As Richard Rohr has said ‘God is stranger than we think, and stranger than we can think!’ After all, three-in-one is the atomic building block of all things. It doesn’t need to be male-dominated or even gendered at all of course. Isn’t God about Universal Love, Ultimate Goodness and Unending Life?
Rendered like this, I have no problem with a Christian understanding of God, reminiscent as it is of the intimate experience of the Desert Fathers and Mothers. Of course their appreciation of Christianity was far, far removed from the appropriated means for domination and control that it became when The Roman Empire ‘adopted’ it (and that the mainline understanding has been stuck with ever since…). So can ours be also.

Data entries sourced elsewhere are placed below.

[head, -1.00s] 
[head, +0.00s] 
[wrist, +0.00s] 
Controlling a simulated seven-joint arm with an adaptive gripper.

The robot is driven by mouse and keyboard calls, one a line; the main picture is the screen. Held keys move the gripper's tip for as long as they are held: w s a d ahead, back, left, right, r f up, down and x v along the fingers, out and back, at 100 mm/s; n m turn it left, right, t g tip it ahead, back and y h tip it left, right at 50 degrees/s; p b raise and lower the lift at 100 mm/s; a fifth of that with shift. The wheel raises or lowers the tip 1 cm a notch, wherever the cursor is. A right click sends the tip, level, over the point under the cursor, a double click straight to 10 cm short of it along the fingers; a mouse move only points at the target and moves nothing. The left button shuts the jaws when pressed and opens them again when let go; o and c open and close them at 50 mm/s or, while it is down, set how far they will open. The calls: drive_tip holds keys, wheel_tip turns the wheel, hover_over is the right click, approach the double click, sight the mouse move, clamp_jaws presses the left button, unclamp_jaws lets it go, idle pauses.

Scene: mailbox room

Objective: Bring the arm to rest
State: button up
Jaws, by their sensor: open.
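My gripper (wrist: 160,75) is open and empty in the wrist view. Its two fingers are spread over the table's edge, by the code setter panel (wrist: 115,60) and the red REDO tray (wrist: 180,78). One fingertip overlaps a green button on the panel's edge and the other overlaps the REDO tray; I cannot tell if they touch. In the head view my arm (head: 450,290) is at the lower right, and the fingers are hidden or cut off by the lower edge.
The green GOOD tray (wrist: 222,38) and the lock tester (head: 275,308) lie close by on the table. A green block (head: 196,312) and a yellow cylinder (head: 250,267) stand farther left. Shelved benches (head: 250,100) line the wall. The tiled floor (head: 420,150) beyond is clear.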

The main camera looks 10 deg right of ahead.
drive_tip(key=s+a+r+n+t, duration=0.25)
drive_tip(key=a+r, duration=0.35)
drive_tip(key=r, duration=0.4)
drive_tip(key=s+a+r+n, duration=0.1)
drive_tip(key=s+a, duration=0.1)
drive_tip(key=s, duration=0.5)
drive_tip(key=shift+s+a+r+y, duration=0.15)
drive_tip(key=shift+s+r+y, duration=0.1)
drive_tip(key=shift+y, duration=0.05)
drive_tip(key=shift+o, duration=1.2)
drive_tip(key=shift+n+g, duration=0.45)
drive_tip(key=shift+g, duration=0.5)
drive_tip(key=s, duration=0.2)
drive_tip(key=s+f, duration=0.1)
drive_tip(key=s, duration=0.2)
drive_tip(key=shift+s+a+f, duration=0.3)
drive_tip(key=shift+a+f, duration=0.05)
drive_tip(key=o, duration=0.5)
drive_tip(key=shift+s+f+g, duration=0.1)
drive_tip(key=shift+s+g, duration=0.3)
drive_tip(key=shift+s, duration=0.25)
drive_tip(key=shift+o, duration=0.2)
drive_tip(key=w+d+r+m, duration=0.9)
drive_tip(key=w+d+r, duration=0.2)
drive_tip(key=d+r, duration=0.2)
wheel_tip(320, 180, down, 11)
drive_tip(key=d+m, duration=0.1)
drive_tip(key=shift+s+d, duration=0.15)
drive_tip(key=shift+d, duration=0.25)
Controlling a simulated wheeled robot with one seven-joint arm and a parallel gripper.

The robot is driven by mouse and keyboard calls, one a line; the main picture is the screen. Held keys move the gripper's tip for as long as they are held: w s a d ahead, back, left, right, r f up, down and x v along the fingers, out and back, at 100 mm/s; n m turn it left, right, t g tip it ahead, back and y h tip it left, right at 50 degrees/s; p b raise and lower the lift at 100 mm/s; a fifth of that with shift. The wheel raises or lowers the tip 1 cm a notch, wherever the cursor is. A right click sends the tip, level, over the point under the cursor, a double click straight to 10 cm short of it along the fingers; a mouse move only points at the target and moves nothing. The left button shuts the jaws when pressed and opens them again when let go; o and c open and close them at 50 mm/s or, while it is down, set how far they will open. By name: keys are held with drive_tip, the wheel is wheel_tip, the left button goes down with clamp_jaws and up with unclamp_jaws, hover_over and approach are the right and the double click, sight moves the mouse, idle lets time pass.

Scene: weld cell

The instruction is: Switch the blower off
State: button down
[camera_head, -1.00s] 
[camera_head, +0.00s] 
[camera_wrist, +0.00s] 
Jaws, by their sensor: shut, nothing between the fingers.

By markrdibben@gmail.com on 11th May 2023 - 12:48


I have also read the book. Its both interesting and worrying. Some people seem to think a non-theist viewpoint as more “advanced” and those who believe in God as somehow backwards. This came across clearly in john0708’s comments - which I have to say are both arrogant and rude. I would argue that has Quakers we have eschewed theology and our own history at our peril and are now poorly equipped to reply to every new trend.

We meet for corporate worship: “Worship is the response of the human spirit to the presence of the divine and eternal, to the God who first seeks us.” (QFP 2.01).

Without a spiritual basis founded on well thought out principals that are both understood and agreed on as a corporate body we become a group of individuals who meet for coffee once a week and sit around in silence with nothing to unite us.

We have the answers, they are in QFP, our history, the Bible (yes, those old texts) and those foundations should be used to aid our discernment as we seek the guidance of the spirit. Abandoning them is both foolish and reckless.